The dead live outside of time, in all the tenses, but the living should, ideally, only live in the present— easier said than done. So how does Shaw—and the rest of the Clams, for that matter—live, here and now? They’ll remain on the road for much of the calendar year, but what about after that? Will they finally rest? “That really doesn’t happen,” she says. She plans to dive deeper into her visual art; she’s making sketches she wants to turn into a book. She’s experimenting with sculpture and ceramics.

“It’s a lot of timepieces,” she specifies. “I made a giant bottle that I’m experimenting with ceramic pencils and drawing into it, and I have ceramic watercolor, and I’m painting these intricate scenes on the bottle. The whole idea is about capturing time in a bottle, like if I could trap time and keep Joe forever _ in a physical way.”

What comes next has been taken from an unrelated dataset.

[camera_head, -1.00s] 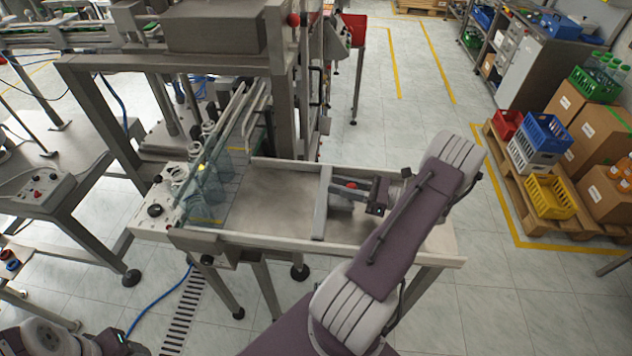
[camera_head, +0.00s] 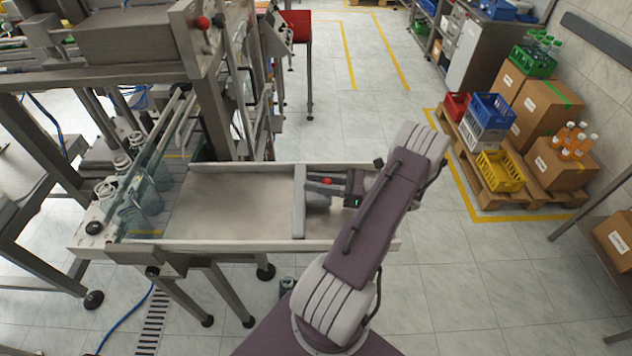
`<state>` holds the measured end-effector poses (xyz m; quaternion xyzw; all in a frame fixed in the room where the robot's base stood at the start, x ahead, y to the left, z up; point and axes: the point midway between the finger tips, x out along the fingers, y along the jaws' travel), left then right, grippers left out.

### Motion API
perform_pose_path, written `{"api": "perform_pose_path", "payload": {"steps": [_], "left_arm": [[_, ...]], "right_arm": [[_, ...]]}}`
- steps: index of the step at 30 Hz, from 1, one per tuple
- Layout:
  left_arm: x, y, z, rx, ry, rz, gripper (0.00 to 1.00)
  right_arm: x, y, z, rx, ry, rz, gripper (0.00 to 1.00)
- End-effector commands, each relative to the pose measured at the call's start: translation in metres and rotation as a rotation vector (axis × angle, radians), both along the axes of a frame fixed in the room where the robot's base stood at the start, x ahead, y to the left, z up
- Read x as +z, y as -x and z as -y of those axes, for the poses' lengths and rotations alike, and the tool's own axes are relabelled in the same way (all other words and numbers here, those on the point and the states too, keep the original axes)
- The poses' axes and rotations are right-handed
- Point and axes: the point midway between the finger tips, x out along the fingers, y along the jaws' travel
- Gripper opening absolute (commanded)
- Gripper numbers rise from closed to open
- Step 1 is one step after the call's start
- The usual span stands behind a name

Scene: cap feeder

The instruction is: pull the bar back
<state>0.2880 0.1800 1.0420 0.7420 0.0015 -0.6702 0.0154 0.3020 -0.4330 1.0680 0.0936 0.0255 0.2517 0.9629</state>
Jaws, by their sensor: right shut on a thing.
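The bar (camera_head: 299,202) is a light grey upright strip that lies across the shallow metal tray (camera_head: 235,205), from its back wall to its front wall, right of the middle. My right gripper (camera_head: 326,190) reaches in from the right, just right of the bar. It is shut on the bar's grip, where a small red part shows. The exact finger contact is too small to make out. The right forearm covers the tray's right end. My left gripper is not in view.
Clear guard panels (camera_head: 150,190) and several fittings stand at the tray's left end. The machine frame (camera_head: 205,80) rises behind it. The tray floor left of the bar is bare. Crates (camera_head: 500,170) and cartons stand on a pallet at the right.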

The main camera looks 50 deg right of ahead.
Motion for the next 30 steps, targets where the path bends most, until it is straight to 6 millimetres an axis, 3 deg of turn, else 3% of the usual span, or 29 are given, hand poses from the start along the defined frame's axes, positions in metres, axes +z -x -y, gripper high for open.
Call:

And there’s the new Hunx record, being recorded now, which is a compilation of songs written “before, during, and after this tragedy,” according to Bogart. “It’s a pretty heavy Hunx record, but it’s also still really fun. It has a lot of comedy, but also a lot of heartache. Sometimes the only way to get through dark times is to laugh."

Seth pauses, considering once more how his old friend has weathered this storm. “Just watching her in the last two years, I’ve been amazed over and over about her ability to process the grief and honor him, but at the same time, move on with her life. She’s not being destructive. She’s creating beautiful art."